Tuesday 1 October 2013

Why I Fight for Post-Secondary Education


Why I Fight for Post-Secondary Education

I’m not sure that my job, my career, is as protected as “tenure lite” (officially: “continuing appointment”) might suggest. I’m not sure that I won’t get called into the office, as I did in high school, for misbehaving.  But we have encountered a bully who is attempting to tell nerds what to do and how to do it. I thought that post-secondary education had changed me, my life, but Mr. Lukaszuk has apparently proved me wrong.  Every time I read one of his tweets, dismissive of faculty and staff, or underestimating the intelligence of our students, I react emotionally.  And I fight back.  In the past (and present) I have fought back with name-calling, but it’s a sad reality that Mr. Lukaszuk has made Alberta’s post-secondary education a play-ground shoving-match.  I will refrain from calling Mr. Lukaszuk names if he refrains from dismissing the important work that staff and faculty do at post-secondary institutions across the province.  Mr. Lukaszuk needs to understand that if he wants students to learn, then our institutions need quality researchers, quality teachers, quality staff to make these institutions operate in a way that will make sure that Alberta’s economy is not based exclusively on the oil and gas industry.

Sadly, I believe that Mr. Lukaszuk and his Party are still trapped in the bitumen bubble and believe that commercializing research immediately will pay dividends immediately.  But that is not how research works.  It is those research projects motivated by curiosity (and not money) that eventually pay dividends.  Let smart people who have dedicated their lives to their fields of expertise determine what is important to study.  I really hope that the government does not dictate research programs, but that seems to be what Mr. Lukaszuk is determined to do.

I am not fighting for Alberta’s post-secondary education because of my job; if it were only a job, I would shut up and say no more, safe in the net of “tenure lite.”  I am fighting for Alberta’s post-secondary education because post-secondary education both changed and made my life.  And this is a story I hope Mr. Lukaszuk and his Party begin to understand.  Post-secondary education made me a better person.

When I left home (London, Ontario) and started studying at the University of Waterloo, I thought that I might make my love of reading and writing into something profitable.  I decided to enroll in “Rhetoric and Professional Writing.”  I thought my love of language could be practical.

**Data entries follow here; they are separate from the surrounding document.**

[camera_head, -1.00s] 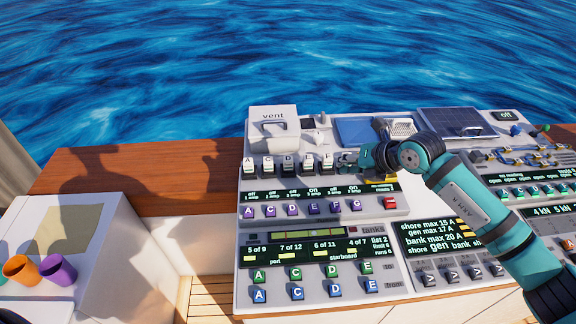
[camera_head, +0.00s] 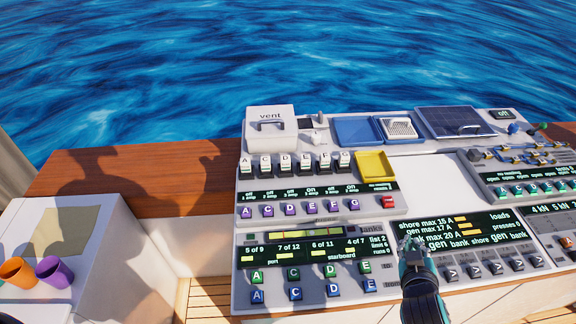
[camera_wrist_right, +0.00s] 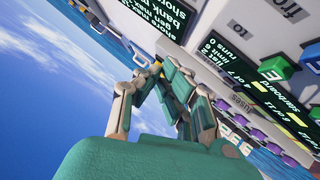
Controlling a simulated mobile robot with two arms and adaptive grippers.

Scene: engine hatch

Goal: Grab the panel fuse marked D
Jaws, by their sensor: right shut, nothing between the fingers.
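The panel fuse marked D (camera_head: 286,165) stands upright in a row of white and black fuses at the back left of the console, between the fuses marked C (camera_head: 265,166) and E (camera_head: 306,164). My right gripper (camera_head: 411,243) is shut and empty. It is over the dark load screen at the front of the console, well to the right of and nearer than fuse D. The right gripper also shows in the right wrist view (camera_wrist_right: 160,72), where I cannot make out fuse D. My left gripper is not in view.
A white vent box (camera_head: 271,130) stands behind the fuses. A yellow tray (camera_head: 376,166) and a blue tray (camera_head: 355,131) lie to their right. Purple lettered buttons (camera_head: 289,209) sit in front. Orange and purple cups (camera_head: 54,271) stand at far left.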

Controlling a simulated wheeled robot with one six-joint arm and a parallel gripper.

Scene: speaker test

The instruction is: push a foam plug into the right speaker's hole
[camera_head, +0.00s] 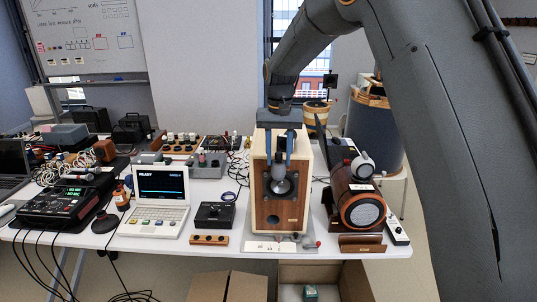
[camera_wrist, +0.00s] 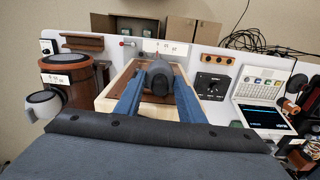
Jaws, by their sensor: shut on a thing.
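A pale wooden box speaker (camera_head: 262,213) stands upright at the table's front edge, with a dark round cone (camera_head: 283,187) on its brown front. My gripper (camera_head: 279,170) is above and in front of it, blue fingers pointing down. The fingers are shut on a dark grey rounded plug (camera_wrist: 160,76), seen between them in the wrist view. Whether the plug touches the speaker is unclear. To the right, a brown cylindrical speaker (camera_head: 345,200) lies with a grey round face (camera_head: 363,213) forward; it also shows in the wrist view (camera_wrist: 97,78). A grey piece with a pale ring (camera_head: 363,167) sits on it.
A black knob box (camera_head: 215,215) and a beige terminal (camera_head: 161,200) stand left of the box speaker. A wooden block (camera_head: 209,240) lies at the front edge.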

I took one course and dropped out of that program.  I didn’t want to study how to write for people.  I wanted to study what I loved.  I took many courses in English Literature, often having to get a semester’s essay-heavy course-selection signed by someone in the department (back when we had forms in triplicate).  But I loved what I was doing.  For the first two years, I was not receiving very good grades.  But I was challenged as I had never been challenged before.  And I loved it.  In a later post, I might explain how some of my seemingly insignificant decisions led me to the life I now have and love.

I said that I would explain why I fight for our post-secondary education system, but this is embarrassing for me to admit.  I said that my education has made me a better person, but I haven’t explained how.  When I arrived at eighteen on the University of Waterloo’s campus, I was racist and homophobic; I like to think now that it wasn't intentional.  Were it not for the strength of my Mom, I expect I would have been misogynistic, too.  And I probably was, anyway.

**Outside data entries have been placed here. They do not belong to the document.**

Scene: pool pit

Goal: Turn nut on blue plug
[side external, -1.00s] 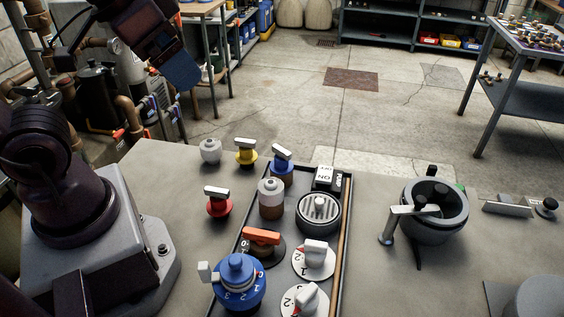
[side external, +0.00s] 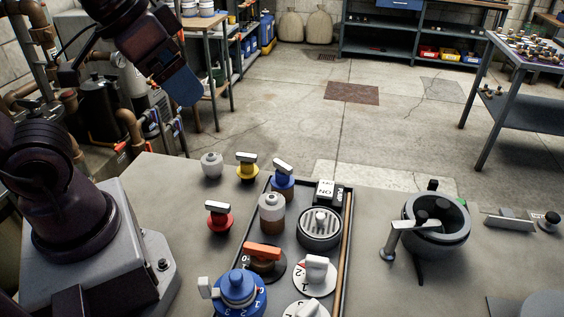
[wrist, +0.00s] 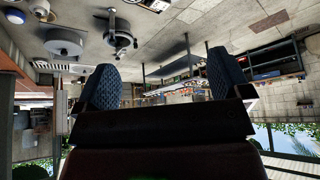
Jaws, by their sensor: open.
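A blue plug (side external: 283,187) with a silver bar-shaped top (side external: 282,167) stands upright at the far end of the black tray, in the side view. A larger blue dial with numbers (side external: 238,296) sits near the tray's front left; I cannot tell which of the two bears the nut. My gripper (side external: 185,86) hangs high at the upper left, well apart from both. Only one blue fingertip pad shows clearly there. In the wrist view my gripper (wrist: 162,85) is open, with two blue textured pads wide apart and nothing held between them.
The tray (side external: 348,240) also holds a grey-topped cylinder (side external: 271,216), a ribbed round knob (side external: 320,228), an orange-handled knob (side external: 263,251) and white dials (side external: 315,277). Red (side external: 219,218) and yellow (side external: 246,168) plugs stand left of it. A dark bowl-shaped valve (side external: 436,228) stands right.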

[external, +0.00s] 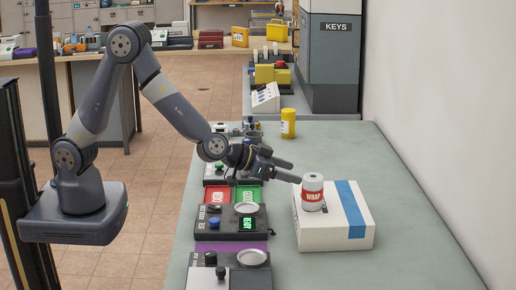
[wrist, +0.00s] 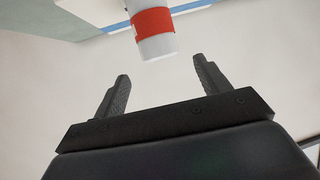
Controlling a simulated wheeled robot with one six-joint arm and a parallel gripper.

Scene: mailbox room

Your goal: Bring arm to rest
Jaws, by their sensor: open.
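My gripper (external: 290,171) is open and empty above the work table, reaching to the right. In the wrist view my gripper (wrist: 160,85) shows two dark fingers spread apart with nothing between them. A white roll with a red "WRAP" label (external: 312,194) stands upright on a white box with a blue stripe (external: 338,230). The roll also shows in the wrist view (wrist: 155,45), just beyond the fingertips and apart from them. In the external view the fingertips are just left of the roll and a little above its middle.
Below and left of my gripper are devices with red and green panels (external: 219,197) and a round dish (external: 252,257). A yellow canister (external: 288,123) stands farther back. A grey KEYS cabinet (external: 334,60) is behind. The right side of the table (external: 410,230) is clear.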

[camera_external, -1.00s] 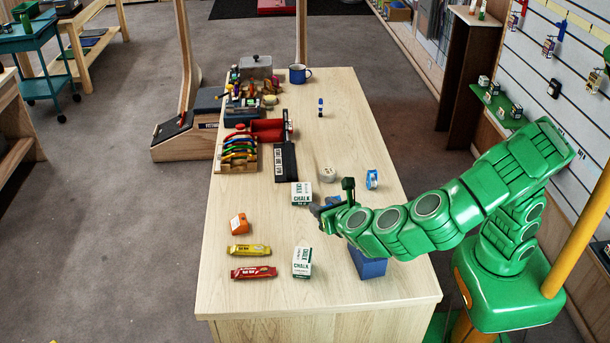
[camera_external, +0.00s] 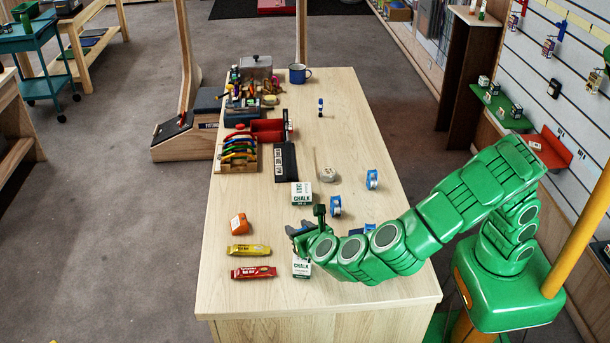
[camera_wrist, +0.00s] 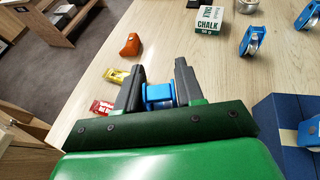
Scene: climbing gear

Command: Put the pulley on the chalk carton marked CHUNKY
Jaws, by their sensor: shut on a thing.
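My gripper (camera_wrist: 158,88) is shut on a blue pulley (camera_wrist: 160,93), held between its fingers above the table. In the external view my gripper (camera_external: 302,233) is over the table's near part, between two white-and-green chalk cartons. The farther carton (camera_external: 302,194) stands clear of it and also shows in the wrist view (camera_wrist: 210,20). The nearer carton (camera_external: 301,268) is partly hidden by my arm in the external view and does not show in the wrist view. The word CHALK is legible, but I cannot read CHUNKY on either carton.
Two other blue pulleys, one nearer (camera_external: 335,206) and one farther (camera_external: 372,179), stand on the table (camera_external: 365,130). A blue box (camera_wrist: 275,118) is at right. An orange item (camera_external: 239,224), a yellow bar (camera_external: 249,250) and a red bar (camera_external: 253,273) lie at left.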

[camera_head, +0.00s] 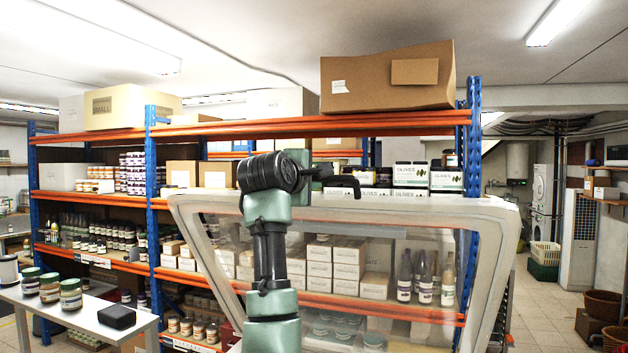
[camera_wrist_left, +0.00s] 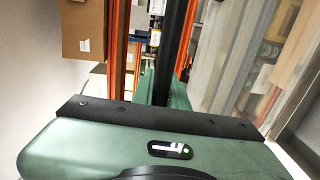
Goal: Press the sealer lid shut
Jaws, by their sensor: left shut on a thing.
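The sealer lid (camera_head: 494,240) is a large clear panel in a pale frame. It stands raised and tilted across the middle of the head view, and the shelves show through its pane. In the wrist view its clear pane (camera_wrist_left: 222,60) fills the upper right. My left arm rises in front of the pane, and my left gripper (camera_head: 340,184) is at the lid's top edge. The gripper is shut on the lid there, though the exact grip is partly hidden behind my wrist. The sealer's base is not visible. My right gripper is not in view.
A white table (camera_head: 88,318) at the left holds several jars (camera_head: 71,294) and a black box (camera_head: 117,316). Blue and orange shelving (camera_head: 152,225) with jars and cartons stands behind the lid. Open floor (camera_head: 545,305) and baskets (camera_head: 602,304) are at the right.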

But after I dropped out of my “study English to get a good job” program, and after I started reading and understanding literature, after I listened to my professors and began thinking for myself, after I started really listening to what writers and narrators and professors and peers were saying, I began to change.  I became embarrassed by my previous racism and homophobia, by some of my previous idiotic statements.  In short, I began to learn.

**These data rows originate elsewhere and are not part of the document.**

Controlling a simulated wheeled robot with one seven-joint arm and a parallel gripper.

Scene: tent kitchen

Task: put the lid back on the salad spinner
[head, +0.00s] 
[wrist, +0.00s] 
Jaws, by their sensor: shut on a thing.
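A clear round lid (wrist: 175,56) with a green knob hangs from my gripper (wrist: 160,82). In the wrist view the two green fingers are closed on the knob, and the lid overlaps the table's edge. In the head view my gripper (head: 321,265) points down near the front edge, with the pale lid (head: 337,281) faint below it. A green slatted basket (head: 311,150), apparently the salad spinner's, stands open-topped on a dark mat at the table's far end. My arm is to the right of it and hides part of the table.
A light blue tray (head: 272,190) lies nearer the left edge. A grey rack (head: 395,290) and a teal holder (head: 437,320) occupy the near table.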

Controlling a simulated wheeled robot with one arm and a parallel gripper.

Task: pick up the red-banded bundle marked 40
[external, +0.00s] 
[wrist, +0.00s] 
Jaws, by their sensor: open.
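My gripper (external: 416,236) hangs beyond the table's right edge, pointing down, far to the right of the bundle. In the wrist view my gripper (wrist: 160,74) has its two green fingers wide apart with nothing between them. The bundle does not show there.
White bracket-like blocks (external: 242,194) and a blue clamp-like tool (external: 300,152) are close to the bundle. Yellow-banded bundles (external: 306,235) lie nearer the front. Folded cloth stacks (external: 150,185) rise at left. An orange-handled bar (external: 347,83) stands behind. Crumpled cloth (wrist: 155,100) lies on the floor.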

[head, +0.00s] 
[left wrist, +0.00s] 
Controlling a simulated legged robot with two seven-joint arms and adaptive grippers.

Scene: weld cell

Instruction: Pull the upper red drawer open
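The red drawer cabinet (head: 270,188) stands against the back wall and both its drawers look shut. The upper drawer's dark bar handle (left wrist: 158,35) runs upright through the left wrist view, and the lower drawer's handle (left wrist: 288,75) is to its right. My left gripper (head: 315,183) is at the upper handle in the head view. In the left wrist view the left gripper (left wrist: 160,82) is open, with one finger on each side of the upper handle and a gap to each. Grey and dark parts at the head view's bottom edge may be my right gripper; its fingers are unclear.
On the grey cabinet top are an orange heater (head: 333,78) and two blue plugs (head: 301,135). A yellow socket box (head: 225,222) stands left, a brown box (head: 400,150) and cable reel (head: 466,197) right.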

My education made me a better person.  If someone wants to say that I was hood-winked into the “leftist conspiracy” or whatever, then fine.  I can actually state, without reservation, that I am a better person because of my undergraduate post-secondary education.  I now believe in equality; I believe that all people deserve equal treatment; I believe that all students--even those, especially those--who disagree with me should have a voice in my classroom.  University education is about voicing ideas and debating them; it’s not about silencing them.  I am most excited in the class when I have a thoughtful student who disagrees with me and speaks up.

So, when our Monster of Advanced Education comes along and decides that fewer people will teach, fewer people will learn in Alberta at this level, I revert back to my play-ground responses to bullies.  I am not proud of it.  Some well-respected teachers and researchers have tried reasoned discussion with Mr. Lukaszuk, and have then been told that they have “nothing to contribute.”  I honestly do not believe that Mr. Lukaszuk understands or cares for what post-secondary education can do for a student, for a person.

I fight for Alberta’s Post-Secondary Education system because now fewer people will have the potential to have life-changing experiences; fewer people will have the potential to help those students attain those experiences.  I fight for #abpse, in short, to fight against ignorance, which seems to be what Mr. Lukaszuk is fighting with and for.